My original thought was to do a kind of upbeat take on Lord of the Flies. Given that the people of St Kilda were gentle, Christian, self-reliant folk, I thought that, faced with the end of the world, the boys might create the Ideal Society (as has been done on another isolated island elsewhere in the world). But there was no tension. The only adversary was the ocean and weather, and there’s only so much you can do with sea and rain. It needed a villain – maybe more than one. I needed the whole gamut of emotions teenage boys (and men) go through. Indeed, I needed to feel a whole gamut of emotions to carry the impetus forward. I needed every one of those boys (and men) to be different, because difference is what makes people individual and interesting.
- What was it like to be in the heads of these characters as they struggled to survive in such bleak conditions?
It’s a big cast. I was, by turn, every one of those people. But my resting place was always in Quill’s head, watching the others, minding about their predicament, finding ways of fending off their despair and his own. It’s funny: I don’t think I’m nearly enough of a ‘good neighbour’ to my fellow mankind, so I suppose Quill is what I would like to be like. Do you suppose all authors try to endow their heroes with the qualities they would like to have themselves?
- What do you hope readers take away from Where the World Ends?
Nobody these days (including myself) can imagine a life as hard and isolated as those people on St Kilda – let alone imagine surviving what those boys went through. I hope readers will be left with an admiration for the sheer willpower they must have summoned up when staring Death in the face for month after month while their clothes, their hopes and their bodies fell apart and even the birds deserted them for the open ocean. Above all, I hope they’ll stick it out as far as the end – because it’s not all sorrow and sadness. Honest!

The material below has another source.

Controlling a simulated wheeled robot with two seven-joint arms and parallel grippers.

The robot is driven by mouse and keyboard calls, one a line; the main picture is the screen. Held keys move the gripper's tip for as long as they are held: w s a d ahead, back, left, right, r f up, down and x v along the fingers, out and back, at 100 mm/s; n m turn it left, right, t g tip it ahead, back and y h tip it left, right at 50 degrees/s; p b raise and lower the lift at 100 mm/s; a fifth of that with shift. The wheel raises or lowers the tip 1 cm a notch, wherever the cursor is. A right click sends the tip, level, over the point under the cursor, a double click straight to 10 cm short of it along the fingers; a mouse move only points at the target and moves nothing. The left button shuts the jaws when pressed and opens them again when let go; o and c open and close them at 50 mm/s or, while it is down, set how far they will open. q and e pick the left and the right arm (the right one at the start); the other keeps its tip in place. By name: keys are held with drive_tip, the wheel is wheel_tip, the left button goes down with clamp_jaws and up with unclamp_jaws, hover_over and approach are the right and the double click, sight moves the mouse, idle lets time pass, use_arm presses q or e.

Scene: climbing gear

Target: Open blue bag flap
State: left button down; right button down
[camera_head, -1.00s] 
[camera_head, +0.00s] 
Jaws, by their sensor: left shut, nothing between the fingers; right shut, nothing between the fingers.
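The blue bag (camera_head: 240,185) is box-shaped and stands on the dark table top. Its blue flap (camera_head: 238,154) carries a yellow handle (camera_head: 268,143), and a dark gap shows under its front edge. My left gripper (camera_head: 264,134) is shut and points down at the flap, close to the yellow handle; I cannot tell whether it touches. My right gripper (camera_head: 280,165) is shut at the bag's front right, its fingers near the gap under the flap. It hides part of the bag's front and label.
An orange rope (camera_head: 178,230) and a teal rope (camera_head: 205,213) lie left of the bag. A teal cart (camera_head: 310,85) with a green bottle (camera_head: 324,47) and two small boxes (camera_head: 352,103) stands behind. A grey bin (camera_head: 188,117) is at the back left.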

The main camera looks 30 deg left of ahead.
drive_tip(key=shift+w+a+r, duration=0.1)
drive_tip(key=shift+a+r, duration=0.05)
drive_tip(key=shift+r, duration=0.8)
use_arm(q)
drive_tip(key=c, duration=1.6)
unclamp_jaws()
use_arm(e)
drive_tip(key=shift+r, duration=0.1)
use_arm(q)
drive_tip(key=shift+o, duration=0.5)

Geraldine McCaughrean is the author of the Printz Award winner The White Darkness, the New York Times bestseller Peter Pan in Scarlet, and many other books for children and young adults. She is a two-time winner of the Carnegie Medal, including Where the World Ends. Geraldine lives in Berkshire with her husband, John, and the lingering shades of all those characters she has invented in her books. Her cottage is under year-round siege from wild birds demanding to be fed. The ducks even knock on the door. Where the World Ends was just named a 2020 Michael L. Printz Honor Book.